Posted by kdawson on Sunday September 27, 2009 @08:01AM from the shadows-in-the-gutter dept.

davidy writes "I have photographed some pages of a book for reading on my PDA. This is much faster than scanning and I don't have to carry the heavy books. However, the photographed books are not as nice: curved, skewed, and shadowed, as opposed to the much flatter, cleaner scanned books. I have searched for software that can flatten the pages for better reading on the PDA. So far I have come across Unpaper and Scan Tailor. Unpaper doesn't seem to have a windows GUI, and Scan Tailor doesn't unskew well. I remember reading about Google's technique of converting books to e-books with a camera and a laser overlay. Is there any home user software that can do a similar job without the need for a laser overlay or other sophisticated (and patented) technology?"

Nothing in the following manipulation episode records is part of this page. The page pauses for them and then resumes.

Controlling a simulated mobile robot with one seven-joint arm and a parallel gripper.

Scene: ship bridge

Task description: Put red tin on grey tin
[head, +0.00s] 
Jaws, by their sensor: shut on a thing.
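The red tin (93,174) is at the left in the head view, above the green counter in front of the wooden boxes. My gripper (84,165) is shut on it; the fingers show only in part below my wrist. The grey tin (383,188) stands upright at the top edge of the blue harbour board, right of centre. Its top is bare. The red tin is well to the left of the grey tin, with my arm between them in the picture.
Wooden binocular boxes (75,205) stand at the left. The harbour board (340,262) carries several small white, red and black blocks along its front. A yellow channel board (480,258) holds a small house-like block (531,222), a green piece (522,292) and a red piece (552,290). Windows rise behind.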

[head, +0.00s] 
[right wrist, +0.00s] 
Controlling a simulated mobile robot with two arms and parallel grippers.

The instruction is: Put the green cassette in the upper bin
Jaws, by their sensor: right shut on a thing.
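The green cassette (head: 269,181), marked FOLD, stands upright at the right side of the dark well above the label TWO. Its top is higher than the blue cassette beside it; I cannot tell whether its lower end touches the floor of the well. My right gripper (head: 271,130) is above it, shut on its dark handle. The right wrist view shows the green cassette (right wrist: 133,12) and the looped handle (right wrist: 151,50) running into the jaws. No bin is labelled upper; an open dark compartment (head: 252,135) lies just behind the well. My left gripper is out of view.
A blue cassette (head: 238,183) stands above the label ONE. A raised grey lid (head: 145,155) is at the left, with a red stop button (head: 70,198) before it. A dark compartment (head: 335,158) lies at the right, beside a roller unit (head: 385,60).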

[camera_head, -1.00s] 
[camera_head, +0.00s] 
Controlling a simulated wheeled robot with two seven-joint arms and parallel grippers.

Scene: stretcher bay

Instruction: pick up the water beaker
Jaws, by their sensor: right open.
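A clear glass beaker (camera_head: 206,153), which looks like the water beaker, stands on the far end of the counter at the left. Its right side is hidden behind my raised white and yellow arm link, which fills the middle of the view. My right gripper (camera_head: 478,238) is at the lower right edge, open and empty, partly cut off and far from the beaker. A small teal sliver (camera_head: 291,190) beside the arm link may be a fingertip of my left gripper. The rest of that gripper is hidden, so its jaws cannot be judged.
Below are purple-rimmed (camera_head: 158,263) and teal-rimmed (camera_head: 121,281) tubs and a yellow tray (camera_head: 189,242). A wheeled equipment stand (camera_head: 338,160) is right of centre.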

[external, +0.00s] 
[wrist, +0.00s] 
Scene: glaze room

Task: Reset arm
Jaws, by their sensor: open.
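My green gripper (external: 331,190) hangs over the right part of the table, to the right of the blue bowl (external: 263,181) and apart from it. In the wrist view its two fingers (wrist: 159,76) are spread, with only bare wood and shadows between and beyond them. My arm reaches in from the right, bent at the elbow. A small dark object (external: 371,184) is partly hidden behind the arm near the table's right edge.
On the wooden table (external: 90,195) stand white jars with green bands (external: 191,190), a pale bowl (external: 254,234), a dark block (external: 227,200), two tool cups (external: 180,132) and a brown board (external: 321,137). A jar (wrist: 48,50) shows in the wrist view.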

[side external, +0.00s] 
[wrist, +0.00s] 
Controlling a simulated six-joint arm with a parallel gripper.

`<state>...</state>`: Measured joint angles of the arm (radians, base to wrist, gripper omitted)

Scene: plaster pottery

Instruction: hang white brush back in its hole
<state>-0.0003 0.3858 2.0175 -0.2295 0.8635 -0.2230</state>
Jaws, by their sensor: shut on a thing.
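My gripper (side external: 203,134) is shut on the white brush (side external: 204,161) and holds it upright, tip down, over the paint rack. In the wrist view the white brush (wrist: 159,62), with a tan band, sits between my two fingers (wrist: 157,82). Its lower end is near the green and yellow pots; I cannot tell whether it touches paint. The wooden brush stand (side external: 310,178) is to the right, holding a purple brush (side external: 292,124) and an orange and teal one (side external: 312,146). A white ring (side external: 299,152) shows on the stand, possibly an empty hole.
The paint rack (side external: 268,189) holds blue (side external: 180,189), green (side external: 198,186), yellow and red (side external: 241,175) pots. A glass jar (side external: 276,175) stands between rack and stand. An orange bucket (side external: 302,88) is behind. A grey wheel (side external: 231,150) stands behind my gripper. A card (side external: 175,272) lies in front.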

20 of 172 comments (clear)

Min score:

Reason:

Sort:

Snapter by brusk · 2009-09-27 08:05 · Score: 4, Informative

Snapter is a bit cumbersome but that's what it does.

--
.sig withheld by request
1. Re:Snapter by DingerX · 2009-09-27 08:48 · Score: 2, Informative
  
  Okay, as per my previous post, I'm trying Snapter. It might have crashed, for alll I know. I'm at 3 bars (out of about 20) on the left side of the first page, and one processor is pegged. We'll see if it comes out.
2. Re:Snapter by DingerX · 2009-09-27 09:44 · Score: 3, Informative
  
  restarted. 30 minutes later, it threw a fatal exception.
  
  My short review: FAIL.
3. Re:Snapter by brusk · 2009-09-27 13:23 · Score: 3, Informative
  
  I include that in my definition of cumbersome.
  
  --
  .sig withheld by request
4. Re:Snapter by DingerX · 2009-09-27 20:26 · Score: 4, Informative
  
  Okay Cool. I found out what my problem was:
  
  1. The book must be on a uniform surface.
  2. All the edges of the book must be in the frame.
  3. Only hold the book down from the side.
  4. The photograph must be taken directly over the book.
  5. Use a dSLR for best results.
  
  Okay, so now try holding a dSLR directly over an open book that you're holding with another hand, from the side, and at a range where the entire book fits in the frame. At that point, you might as well build that book scanning rig.
  
  In short: FAIL.
Anonymous Coward by Anonymous Coward · 2009-09-27 08:08 · Score: 4, Informative

Get a thick, heavy piece of glass and lay it atop the pages to flatten them out before you photograph them. Use ambient light and avoid the flash.
1. Re:Anonymous Coward by polymeris · 2009-09-27 08:23 · Score: 3, Informative
  
  Also use a zoom lens and take the shot from as far as possible, to reduce curvature. The longer the focal distance, the flatter the picture will appear.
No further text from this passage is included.